Patrick Zaki, incubo senza fine: dopo 19 mesi di carcere adesso inizia il processo

Lo studente egiziano dell'universtà di Bologna rischia una condanna fino a 5 anni: l'accusa è di diffusione di false notizie

Patrick Zaki: il mega poster in piazza Maggiore a Bologna (Dire)

Patrick Zaki: il mega poster in piazza Maggiore a Bologna (Dire)

Roma, 13 settembre 2021 - Incubo senza fine per Patrick Zaki: dopo 1 anno e 7 mesi di detenzione preventiva in Egitto, adesso dovrà affrontare il processo. E domani è prevista la prima udienza. Lo ha confermato oggi il portavoce di Amnesty International in Italia, Riccardo Noury: allo studente egiziano dell'università di Bologna, in carcere al Cairo da febbraio 2020 e che lo scorso giugno ha compiuto 30 anni, è contestato uno scritto del 2019 in difesa della minoranza copta. Zaki rischia una condanna fino a 5 anni di carcere. Le udienze si svolgeranno a Mansoura, nel nord del Paese.

Sarebbe decaduta l'accusa di terrorismo, ma permane quella di false notizie diffuse sia in Egitto che all'estero: questo il reato che domani i giudici del tribunale di Mansoura, città natale di Zaki, contesteranno all'imputato. Una fonte interna alla campagna internazionale "Patrick libero" ha spiegato alle agenzie di stampa che "l'accusa non è riuscita a dimostrare la diffusione delle false notizie attraverso i social network dal momento che quei post su Facebook non esistono", un punto più volte ribadito in questi mesi dai legali dello studente. "Così - ha proseguito ancora l'attivista - hanno costruito tutto l'impianto accusatorio su un articolo pubblicato nel 2019 su un sito web, in cui Zaki denunciava le persecuzioni a danno della minoranza copta cristiana. E questo è molto peggio".

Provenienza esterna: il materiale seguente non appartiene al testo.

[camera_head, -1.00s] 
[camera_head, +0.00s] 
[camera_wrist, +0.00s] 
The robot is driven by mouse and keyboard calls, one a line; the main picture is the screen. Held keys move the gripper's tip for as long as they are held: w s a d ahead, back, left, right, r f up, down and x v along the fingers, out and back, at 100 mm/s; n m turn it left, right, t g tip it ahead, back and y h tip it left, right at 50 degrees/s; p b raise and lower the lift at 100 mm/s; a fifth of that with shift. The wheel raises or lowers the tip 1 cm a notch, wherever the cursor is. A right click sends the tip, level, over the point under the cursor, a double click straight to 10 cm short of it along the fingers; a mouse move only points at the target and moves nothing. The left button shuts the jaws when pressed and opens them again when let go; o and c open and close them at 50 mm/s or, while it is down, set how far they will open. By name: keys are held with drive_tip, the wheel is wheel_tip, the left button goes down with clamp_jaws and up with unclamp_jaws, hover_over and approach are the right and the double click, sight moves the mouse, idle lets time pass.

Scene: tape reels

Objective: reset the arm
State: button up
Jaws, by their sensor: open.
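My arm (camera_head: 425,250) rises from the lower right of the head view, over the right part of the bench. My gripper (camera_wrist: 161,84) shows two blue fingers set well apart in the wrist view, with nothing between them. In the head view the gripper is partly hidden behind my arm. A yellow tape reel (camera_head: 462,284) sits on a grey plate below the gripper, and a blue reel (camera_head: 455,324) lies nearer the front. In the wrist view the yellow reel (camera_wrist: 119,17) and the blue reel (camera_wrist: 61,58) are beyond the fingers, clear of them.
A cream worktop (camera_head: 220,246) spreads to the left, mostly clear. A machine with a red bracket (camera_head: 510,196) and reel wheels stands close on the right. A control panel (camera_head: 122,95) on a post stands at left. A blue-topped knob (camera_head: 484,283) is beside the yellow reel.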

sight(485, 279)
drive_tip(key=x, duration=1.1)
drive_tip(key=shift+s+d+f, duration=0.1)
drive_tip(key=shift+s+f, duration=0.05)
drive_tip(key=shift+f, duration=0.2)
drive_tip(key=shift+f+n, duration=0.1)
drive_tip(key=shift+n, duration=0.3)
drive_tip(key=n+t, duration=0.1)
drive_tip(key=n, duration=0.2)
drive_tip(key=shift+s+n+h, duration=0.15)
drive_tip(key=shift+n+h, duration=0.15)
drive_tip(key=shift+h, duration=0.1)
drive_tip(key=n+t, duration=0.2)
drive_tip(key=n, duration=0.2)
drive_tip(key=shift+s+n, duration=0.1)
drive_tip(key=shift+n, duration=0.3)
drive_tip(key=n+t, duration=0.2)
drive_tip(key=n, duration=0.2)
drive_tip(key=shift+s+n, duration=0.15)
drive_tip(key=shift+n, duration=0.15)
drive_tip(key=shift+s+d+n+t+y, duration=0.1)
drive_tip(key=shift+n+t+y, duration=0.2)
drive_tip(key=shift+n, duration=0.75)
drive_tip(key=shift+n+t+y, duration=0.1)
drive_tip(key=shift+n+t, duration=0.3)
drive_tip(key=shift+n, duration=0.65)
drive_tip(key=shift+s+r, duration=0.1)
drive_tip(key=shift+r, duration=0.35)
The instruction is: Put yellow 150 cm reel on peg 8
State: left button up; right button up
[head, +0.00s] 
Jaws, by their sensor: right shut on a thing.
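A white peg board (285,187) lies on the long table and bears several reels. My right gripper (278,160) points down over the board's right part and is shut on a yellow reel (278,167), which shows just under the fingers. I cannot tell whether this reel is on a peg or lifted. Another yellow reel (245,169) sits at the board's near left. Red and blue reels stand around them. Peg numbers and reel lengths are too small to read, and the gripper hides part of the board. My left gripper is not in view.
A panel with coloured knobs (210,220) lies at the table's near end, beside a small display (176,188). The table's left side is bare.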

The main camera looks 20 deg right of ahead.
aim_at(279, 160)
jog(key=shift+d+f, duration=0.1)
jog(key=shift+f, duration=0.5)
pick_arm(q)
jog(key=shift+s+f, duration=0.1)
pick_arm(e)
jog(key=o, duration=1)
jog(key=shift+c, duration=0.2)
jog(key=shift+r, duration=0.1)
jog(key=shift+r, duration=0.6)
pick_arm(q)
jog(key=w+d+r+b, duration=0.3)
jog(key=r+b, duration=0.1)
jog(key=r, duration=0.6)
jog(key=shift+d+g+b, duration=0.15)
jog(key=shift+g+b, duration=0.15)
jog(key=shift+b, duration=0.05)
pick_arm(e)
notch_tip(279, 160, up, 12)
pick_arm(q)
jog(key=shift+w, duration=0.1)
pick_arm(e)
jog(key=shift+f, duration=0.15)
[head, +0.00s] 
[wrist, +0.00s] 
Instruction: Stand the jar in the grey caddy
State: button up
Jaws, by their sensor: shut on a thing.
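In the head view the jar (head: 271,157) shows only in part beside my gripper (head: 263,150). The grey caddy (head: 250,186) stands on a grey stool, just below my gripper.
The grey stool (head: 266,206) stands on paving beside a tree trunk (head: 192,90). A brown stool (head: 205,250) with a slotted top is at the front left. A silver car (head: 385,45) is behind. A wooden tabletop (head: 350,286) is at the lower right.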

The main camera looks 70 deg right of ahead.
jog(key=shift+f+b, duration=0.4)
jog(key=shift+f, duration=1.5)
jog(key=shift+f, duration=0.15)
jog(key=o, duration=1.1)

L'evoluzione nella vicenda giudiziaria di Zaki  per il portavoce di Amnesty International Riccardo Noury "dimostra che in Egitto la situazione dei diritti umani è estremamente grave". Intervistato da Rai News24, Noury ha osservato che a preoccupare è anche il fatto che di tale situazione "non si sta rendendo conto nessuno, ad eccezione naturalmente di alcune componenti della società civile egiziana e dell'Italia". Il riferimento di Noury è alla campagna nata in Italia da Bologna, e sostenuta da Amnesty, per la liberazione dello studente.